NAFTULE'S DREAM

JOB

  1/  Dirge Sirba                                (Traditional)                 4.16
  2/  Back In the Sewer                          (McLaughlin)                  6.38
  3/  Job                                        (Dickson)                     6.01
  4/  Industrial Bulgar                          (McLaughlin)                  5.59
  5/  Shasha                                     (Dickson)                     4.52
  6/  Gnossiene #3                               (Satie)                       3.27
  7/  Springtime Music for a Saddened            (McLaughlin,Fitzpatrick,Gray) 1.21
            Wunderkind, Pt. 1
  8/  Gnossiene #1                               (McLaughlin)                  4.26
  9/  Naftule's Dream                            (Dickson)                     9.30
  10/ Prayer For No One                          (McLaughlin)                  3.47
  11/ To Life                                    (Bock,Harnick)                5.02

          Recorded live at Milky Way, Jamaica Plain, MA by Joel Gordon
          Mix Translation by Bill Laswell
          Produced by Glenn Dickson
          Executive Producer: John Zorn
          Associate Producer: Kazunori Sugiyama
          Mastered by Allan Tucker at Foothill Digital, New York City
Glenn Dickson: clarinet; David Harris: trombone; Michael McLaughlin: accordion; Pete Fitzpatrick: electric guitar; James Gray: tuba; Eric Rosenthal: drums.

Tracks 1,6,8 and 11 arranged by Michael McLaughlin

          2001 - Tzadik (USA), TZ 7153 (CD)
Note: Bill Laswell does not play on this album.


REVIEWS :

Imagine members of the Dirty Dozen Brass Band jamming at a Jewish wedding with Last Exit and the Klezmatics. Oy! While it's not exactly kosher, the Boston-based Naftfule's Dream has cooked up an intriguing tsimmes that skirts the outre edges of the neoklezmer revival.

The Jewish heart and soul of the group belongs to clarinetist Glenn Dickson, who also produced Job, to which Bill Laswell added some sonic tweakage. Accordion ace Michael McLaughlin contributes to the Eastern European feeling, while tuba player James Gray adds a nimble, shape-shifting low end that would be equally at home at a Jewish wedding or a sweaty night at Tipitina's down in N'awlins. Add some strong, supple soloing and strictly executed unison lines from trombonist David Harris, precisely interactive backbeats from drummer Eric Rosenthal and a dash of Hendrixian panache courtesy of guitarist Pete Fitzpatrick's dissonant feedback squalls and you've got the most remarkably flexible band of musical renegades to come along since John Zorn's Naked City. Everything from surf guitar to accordion schmaltz, funk, punk and seething free jazz goes into Naftule's creative cauldron, along with a heavy dose of traditional real-deal klezmer. And they are capable of shifting themes and genres on a dime.

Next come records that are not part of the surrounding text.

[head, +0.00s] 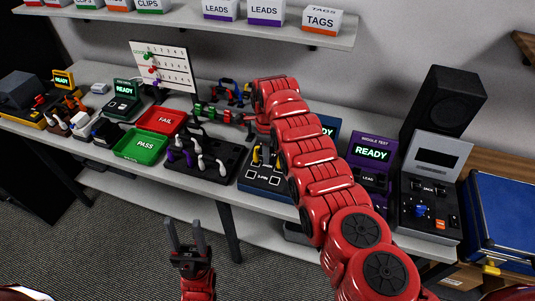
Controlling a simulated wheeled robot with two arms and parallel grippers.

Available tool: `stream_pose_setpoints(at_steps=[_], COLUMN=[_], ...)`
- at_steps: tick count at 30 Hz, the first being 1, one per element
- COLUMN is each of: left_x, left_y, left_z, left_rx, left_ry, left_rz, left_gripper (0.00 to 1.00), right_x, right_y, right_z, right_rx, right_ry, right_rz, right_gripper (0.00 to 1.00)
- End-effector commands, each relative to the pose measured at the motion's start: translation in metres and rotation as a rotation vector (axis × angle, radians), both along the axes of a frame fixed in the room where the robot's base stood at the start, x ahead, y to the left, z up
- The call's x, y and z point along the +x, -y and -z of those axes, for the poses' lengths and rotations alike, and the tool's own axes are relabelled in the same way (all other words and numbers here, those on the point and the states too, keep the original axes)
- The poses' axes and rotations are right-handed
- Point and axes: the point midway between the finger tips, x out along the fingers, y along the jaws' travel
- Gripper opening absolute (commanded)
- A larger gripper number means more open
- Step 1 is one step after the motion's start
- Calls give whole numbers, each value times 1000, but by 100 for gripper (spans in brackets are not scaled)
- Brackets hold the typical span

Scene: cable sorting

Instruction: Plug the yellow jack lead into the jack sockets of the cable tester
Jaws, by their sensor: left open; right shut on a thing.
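The tester marked JACK (428,188), a dark box with a raised grey lid, stands at the right. A blue part (421,210) and an orange switch are on its face. Yellow plug ends (256,155) show by the blue 3-PIN unit (264,180), partly behind my right arm; I cannot tell whether they belong to the yellow jack lead. My right gripper (245,118) reaches over the back of the bench, shut on something too small to make out, near green-ended plugs (212,113). My left gripper (183,234) is open and empty, in front of the bench.
A black rack (220,170) holds white and purple plugs. Green PASS (141,145) and red FAIL (162,119) trays stand left of it. A purple READY unit (371,166) stands right of my arm. A speaker (445,103) and a blue case (503,215) are at the right.

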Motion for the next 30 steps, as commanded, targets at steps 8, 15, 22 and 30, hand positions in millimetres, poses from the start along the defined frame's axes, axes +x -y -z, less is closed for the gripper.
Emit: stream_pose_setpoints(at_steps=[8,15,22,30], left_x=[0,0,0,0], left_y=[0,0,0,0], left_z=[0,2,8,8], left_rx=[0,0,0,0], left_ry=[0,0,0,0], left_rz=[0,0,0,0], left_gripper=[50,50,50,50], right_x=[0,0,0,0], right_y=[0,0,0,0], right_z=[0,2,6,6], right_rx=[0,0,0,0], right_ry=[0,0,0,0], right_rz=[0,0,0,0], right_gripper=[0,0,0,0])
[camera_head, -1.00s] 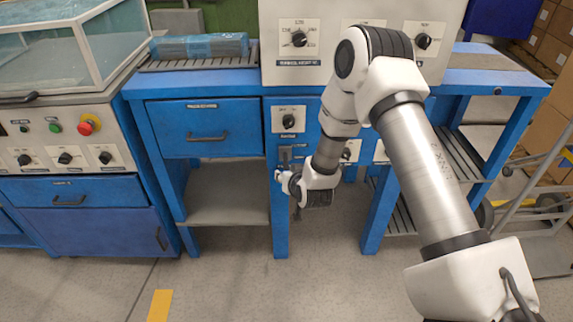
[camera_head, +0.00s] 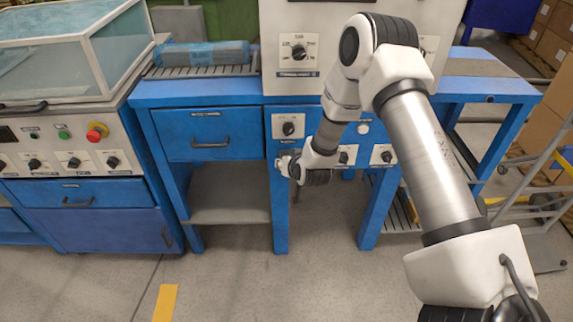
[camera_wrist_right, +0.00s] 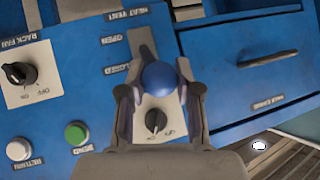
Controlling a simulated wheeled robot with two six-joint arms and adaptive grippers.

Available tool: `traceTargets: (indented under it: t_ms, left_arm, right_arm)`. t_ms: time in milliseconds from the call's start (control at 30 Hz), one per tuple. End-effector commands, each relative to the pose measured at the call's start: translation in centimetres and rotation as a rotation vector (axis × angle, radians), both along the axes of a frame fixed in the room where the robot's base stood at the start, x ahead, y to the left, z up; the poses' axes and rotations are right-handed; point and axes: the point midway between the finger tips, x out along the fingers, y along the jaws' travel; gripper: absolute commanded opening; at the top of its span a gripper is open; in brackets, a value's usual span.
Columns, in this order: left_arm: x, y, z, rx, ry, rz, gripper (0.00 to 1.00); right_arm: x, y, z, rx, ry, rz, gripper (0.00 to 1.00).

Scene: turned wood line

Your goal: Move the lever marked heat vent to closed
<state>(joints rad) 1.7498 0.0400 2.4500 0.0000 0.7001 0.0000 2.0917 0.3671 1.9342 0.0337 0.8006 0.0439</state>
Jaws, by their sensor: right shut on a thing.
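The heat vent lever has a round blue knob (camera_wrist_right: 160,76) on a dark arm, seen in the right wrist view. A label reading HEAT VENT (camera_wrist_right: 120,15) is at the top, with an OPEN label (camera_wrist_right: 110,39) and a CLOSED label (camera_wrist_right: 117,68) below it. The knob shows beside and slightly below the CLOSED label; the exact lever position in its slot is hard to tell. My right gripper (camera_wrist_right: 161,98) is shut on the knob, one finger on each side. In the head view my right gripper (camera_head: 284,164) covers the lever. My left gripper is not in view.
A rack fan switch (camera_wrist_right: 19,73), a white button (camera_wrist_right: 18,149) and a green button (camera_wrist_right: 76,133) are left of the lever. A drawer handle (camera_wrist_right: 267,58) is at the right. Floor in front of the bench is clear.

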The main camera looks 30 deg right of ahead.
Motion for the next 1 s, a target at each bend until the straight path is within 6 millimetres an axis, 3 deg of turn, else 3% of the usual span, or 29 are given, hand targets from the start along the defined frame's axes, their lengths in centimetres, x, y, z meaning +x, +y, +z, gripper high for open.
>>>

Dickson's heavier-than-Slayer dirge "Job" is the conceptual centerpiece of this recording, which is chockfull of sonic surprises, such as the band's arrangements of a piano piece by French composer Erik Satie and its outrageous punk-funk, no-wave take on "To Life" from Fiddler on the Roof. McLaughlin's "Industrial Bulgar" begins as a traditional energized Bulgarian dance rhythm before the floor drops out, opening the door for a provocative free-jazz excursion that eventually morphs back into the giddy klezmer jam. Another musical highlight is Dickson's "Naftule's Dream," a compelling suite underscored by surging forward momentum with a few intriguing dissonant detours and exotic modal excursions along the way.

Naftule's third CD on Tzadik masterfully blends order and chaos with intelligence, virtuosity and a mischievous sense of humor.